9. La instauración del reino de Dios en la historia de la humanidad es la finalidad de la vocación y de la misión de los Apóstoles –y por lo tanto de la Iglesia– en todo el mundo (Cfr. Mc 16, 15; Mt 28, 19-20). Jesús sabía que esta misión, a la vez que su misión mesiánica, habría encontrado y suscitado fuertes oposiciones. Desde los primeros días en que envió a los Apóstoles a las primeras experiencias de colaboración con Él, les advertía: "Os envío como ovejas en medio de lobos; sed, pues, prudentes como serpientes y sencillos como palomas" (Mt 10, 16).
En el texto de Mateo se condensa también lo que Jesús habría dicho a continuación respecto a la suerte de sus misioneros (Cfr. Mt 10, 17-25); tema sobre el que vuelve en uno de últimos discursos polémicos con los "escribas y fariseos" afirmando: "Por esto os envío yo profetas, sabios y escribas, y a unos los mataréis y los crucificaréis, a otros los azotaréis en vuestras sinagogas y los perseguiréis de ciudad en ciudad" (Mt 23, 34). Suerte que, por lo demás, ya les había tocado a los Profetas y a otros personajes de la antigua Alianza, a que se refiere el texto (Cfr. Mt 23, 35). Pero Jesús daba a sus seguidores la seguridad de la duración de su obra y de ellos mismos: et porta inferi non praevalebunt.
A pesar de las oposiciones y contradicciones que habría conocer en su devenir histórico, el reino de Dios, instaurado una vez para siempre en el mundo con el poder de Dios mismo mediante el Evangelio y el misterio pascual del Hijo, traería siempre no sólo los signos de su pasión y muerte, sino también el sello de su poder divino, que deslumbró en la resurrección.

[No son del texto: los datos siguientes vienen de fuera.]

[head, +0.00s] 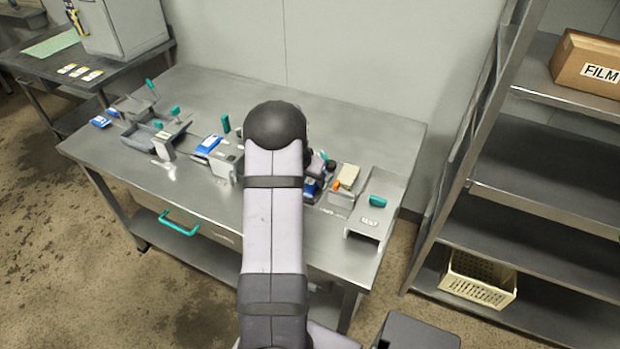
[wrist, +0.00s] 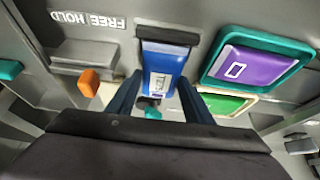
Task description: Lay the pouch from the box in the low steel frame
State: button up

Lo demostraría la historia. Pero la certeza de los Apóstoles y de todos los creyentes está fundada en la revelación del poder divino de Cristo, histórico, escatológico y eterno, del que enseña el Concilio Vaticano II: "Cristo, haciéndose obediente hasta la muerte y habiendo sido por ello exaltado por el Padre (Cfr. Flp 2, 8-9), entró en la gloria de su reino. A Él están sometidas todas las cosas, hasta que Él se someta a Sí mismo y todo lo creado al Padre, a fin de que Dios sea todo en todas las cosas (Cfr. 1Co 15, 27-28)" (Lumen Gentium, 39).